For the religious, as I am, this waiting is for the divine to act. But even without religion, we find much of our lives waiting. And in the meantime, we fill our lives with purchases or rich food and drink to forget that there is something to wait for at all.

Good waiting has, according to the ancient poet, an aspect of watching. An aspect of seeing the gradients of light each night, from astronomical dawn to sunrise itself. We watch for the subtle gradations of light and movement. There is, in other words, a presence to it.

Of course, patience is also necessary.

I wait today for a thousand pricks of light to burn into red and reveal the sun itself. I wait for the girls to go to bed so I can watch a movie with my wife. I wait for a new hire on my team to come through, for a trip to Florida we have scheduled, and this morning I waited for my workout to be over. (I lifted weights this morning, or as I prefer to call it: uncomfortable counting.)

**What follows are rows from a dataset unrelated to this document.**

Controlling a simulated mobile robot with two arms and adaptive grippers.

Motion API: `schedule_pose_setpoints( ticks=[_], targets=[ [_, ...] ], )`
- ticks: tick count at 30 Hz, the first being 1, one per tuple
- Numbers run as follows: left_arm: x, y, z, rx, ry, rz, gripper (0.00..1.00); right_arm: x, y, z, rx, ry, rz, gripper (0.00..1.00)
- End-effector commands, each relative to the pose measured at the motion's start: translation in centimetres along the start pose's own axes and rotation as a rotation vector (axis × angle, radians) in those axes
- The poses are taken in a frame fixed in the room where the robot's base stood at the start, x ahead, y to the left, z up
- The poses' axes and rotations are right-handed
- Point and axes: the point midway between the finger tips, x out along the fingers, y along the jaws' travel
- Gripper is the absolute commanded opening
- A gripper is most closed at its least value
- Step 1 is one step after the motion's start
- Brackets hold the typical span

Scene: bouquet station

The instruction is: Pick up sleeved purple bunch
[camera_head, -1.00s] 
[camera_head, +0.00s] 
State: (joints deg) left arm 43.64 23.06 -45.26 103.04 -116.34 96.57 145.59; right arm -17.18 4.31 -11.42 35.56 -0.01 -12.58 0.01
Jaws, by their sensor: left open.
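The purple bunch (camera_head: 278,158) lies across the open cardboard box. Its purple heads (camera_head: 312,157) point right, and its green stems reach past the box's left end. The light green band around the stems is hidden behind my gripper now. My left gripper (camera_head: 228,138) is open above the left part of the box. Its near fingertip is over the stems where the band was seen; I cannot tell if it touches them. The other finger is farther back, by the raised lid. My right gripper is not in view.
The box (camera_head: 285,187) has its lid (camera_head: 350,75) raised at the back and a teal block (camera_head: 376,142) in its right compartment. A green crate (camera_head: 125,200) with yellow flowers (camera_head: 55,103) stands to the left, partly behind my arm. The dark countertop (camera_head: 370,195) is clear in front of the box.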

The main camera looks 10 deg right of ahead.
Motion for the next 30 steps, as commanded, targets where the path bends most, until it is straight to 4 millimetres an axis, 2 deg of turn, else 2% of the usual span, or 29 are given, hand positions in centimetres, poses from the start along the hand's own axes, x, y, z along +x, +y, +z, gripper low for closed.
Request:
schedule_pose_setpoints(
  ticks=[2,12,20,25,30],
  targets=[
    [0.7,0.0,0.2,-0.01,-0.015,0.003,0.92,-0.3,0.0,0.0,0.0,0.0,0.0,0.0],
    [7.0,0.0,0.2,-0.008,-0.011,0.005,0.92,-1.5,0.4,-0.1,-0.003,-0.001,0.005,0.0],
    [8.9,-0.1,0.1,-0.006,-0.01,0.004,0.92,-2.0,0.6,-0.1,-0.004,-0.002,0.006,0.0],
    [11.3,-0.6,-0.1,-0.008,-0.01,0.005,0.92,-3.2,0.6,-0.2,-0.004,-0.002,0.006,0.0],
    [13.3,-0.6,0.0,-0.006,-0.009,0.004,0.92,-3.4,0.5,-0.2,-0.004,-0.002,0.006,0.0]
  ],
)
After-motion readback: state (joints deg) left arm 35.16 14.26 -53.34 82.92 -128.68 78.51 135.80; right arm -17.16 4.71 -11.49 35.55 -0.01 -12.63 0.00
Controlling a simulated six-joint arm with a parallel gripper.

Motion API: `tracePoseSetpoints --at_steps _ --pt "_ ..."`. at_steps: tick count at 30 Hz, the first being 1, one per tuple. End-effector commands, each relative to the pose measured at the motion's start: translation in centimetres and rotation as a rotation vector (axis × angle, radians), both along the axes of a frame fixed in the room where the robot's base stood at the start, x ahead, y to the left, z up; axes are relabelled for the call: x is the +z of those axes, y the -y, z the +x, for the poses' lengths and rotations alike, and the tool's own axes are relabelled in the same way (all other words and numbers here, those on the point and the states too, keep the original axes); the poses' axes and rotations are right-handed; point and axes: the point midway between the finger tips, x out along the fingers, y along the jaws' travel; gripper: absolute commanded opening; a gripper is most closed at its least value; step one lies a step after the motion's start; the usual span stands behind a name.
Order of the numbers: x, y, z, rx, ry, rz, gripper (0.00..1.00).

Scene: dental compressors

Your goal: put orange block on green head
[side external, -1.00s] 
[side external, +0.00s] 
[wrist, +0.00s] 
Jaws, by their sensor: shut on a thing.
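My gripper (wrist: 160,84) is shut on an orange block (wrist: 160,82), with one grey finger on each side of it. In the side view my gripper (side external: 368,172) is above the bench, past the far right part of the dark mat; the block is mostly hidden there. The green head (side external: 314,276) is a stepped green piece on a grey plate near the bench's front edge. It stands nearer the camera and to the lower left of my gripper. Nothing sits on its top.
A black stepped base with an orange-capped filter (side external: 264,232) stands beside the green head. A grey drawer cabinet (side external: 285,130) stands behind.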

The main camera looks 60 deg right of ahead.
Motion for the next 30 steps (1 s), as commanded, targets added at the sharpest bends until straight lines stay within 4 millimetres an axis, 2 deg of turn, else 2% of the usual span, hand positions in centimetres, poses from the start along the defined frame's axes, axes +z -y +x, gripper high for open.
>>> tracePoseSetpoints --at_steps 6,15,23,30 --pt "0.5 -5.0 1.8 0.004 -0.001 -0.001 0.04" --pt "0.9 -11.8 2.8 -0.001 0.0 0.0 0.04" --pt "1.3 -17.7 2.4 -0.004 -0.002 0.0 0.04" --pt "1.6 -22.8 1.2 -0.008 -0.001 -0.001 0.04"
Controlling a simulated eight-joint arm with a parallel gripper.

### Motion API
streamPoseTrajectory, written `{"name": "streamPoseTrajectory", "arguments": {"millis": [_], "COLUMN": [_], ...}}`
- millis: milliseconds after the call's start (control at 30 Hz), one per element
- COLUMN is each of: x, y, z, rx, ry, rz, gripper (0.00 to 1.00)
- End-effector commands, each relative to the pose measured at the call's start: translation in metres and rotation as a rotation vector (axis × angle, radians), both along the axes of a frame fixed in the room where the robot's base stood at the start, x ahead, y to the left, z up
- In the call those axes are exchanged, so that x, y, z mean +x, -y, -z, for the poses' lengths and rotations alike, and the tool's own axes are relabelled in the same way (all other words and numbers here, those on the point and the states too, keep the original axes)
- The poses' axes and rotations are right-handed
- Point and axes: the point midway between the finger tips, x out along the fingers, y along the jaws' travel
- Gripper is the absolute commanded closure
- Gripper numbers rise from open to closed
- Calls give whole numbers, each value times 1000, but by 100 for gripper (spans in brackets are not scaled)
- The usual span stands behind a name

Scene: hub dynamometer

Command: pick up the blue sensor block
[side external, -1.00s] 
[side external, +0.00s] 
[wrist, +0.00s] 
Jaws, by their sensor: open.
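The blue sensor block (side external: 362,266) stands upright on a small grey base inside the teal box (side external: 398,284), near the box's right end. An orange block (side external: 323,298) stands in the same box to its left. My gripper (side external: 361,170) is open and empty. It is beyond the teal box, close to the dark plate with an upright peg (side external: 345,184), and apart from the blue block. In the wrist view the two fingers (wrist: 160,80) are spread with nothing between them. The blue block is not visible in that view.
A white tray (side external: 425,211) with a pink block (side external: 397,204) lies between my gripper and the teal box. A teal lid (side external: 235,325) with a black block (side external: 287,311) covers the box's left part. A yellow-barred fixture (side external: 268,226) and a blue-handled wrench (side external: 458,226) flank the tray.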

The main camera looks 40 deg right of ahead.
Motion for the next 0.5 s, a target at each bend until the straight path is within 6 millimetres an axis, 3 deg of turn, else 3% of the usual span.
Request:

The waiting is formed of patience and presence. I think of how these two traits I want to show as a parent may be traits of living a good life. Patience in the divine and slow movement, the unhurried change in the night sky. Presence to remain there, to find places not where I can escape to the internet, a magazine. But to practice math with my daughter and play cards, before she gleefully climbs onto my back and commands me to do push ups as my punishment for losing.

Cordless: How to be a revolutionary in one phone call

So, we cut our cable on Monday. Really, we canceled Direct TV, but I’m not sure how to quantify that (blocked our satellite feed?). The whole process took about ten minutes, and I almost felt bad for the lady who tried to get me to change my mind. She offered one insignificant price reduction. When I said no, she just went ahead with the cancellation. It’s like she was ready to give up.

Now, like millions of other Americans, or billions of people around the world, or every human who ever lived before roughly 1980, we don’t have cable. It’s really a revolutionary stance we’ve taken.

I already miss Sportscenter.

We talked about how we’ll save money by cancelling, how we’ll probably watch less television, how this move will align us more closely to what we say our priorities are. And that’s a good thing. But we still have the internet, and Netflix, and I still have more entertainment options than 99% of anyone who’s ever lived.

But what this move is, and what my conversations with my wife about it were about, is a move toward intentionality. I want to be intentional when I sit down in front of a screen, because sitting in front of a screen is a move that often reduces relationship. Yes, there are great things about what our screens can do, but there are terrible things, as well. And while I could rail about pornography or the sad nature of comments on any given article, I think the most practical problem that screens bring is a removal from those around us, a removal from those we’re communicating with. Even now, through this website, the pixels you read are a sad substitute (I hope) for my unkempt hair and unshaven face (I’m on vacation). They are easy.

Relationships are not so easy. They are harder, and they require us to do things that we sometimes don’t want to do. But they are also infinitely better.

Last night, with the television off, my four-year old and I kicked a small beach ball around the house. We chased after it, diving over each other; it bounced off the couch and the table and under the tree; my daughter giggled with a naive beauty. It had been a hard day, and she’s going through a phase where she pushes us on most of what we say, which I realize is also a good thing in the long view.

But we needed time to giggle.

Perhaps this is how revolutions start. With a yearning. With a step, however small. So we step, completely aware of our continued dependence on screens, even the goodness of screens. But we step to offer our presence to each other, to engage, to dive on the floor after a beach ball.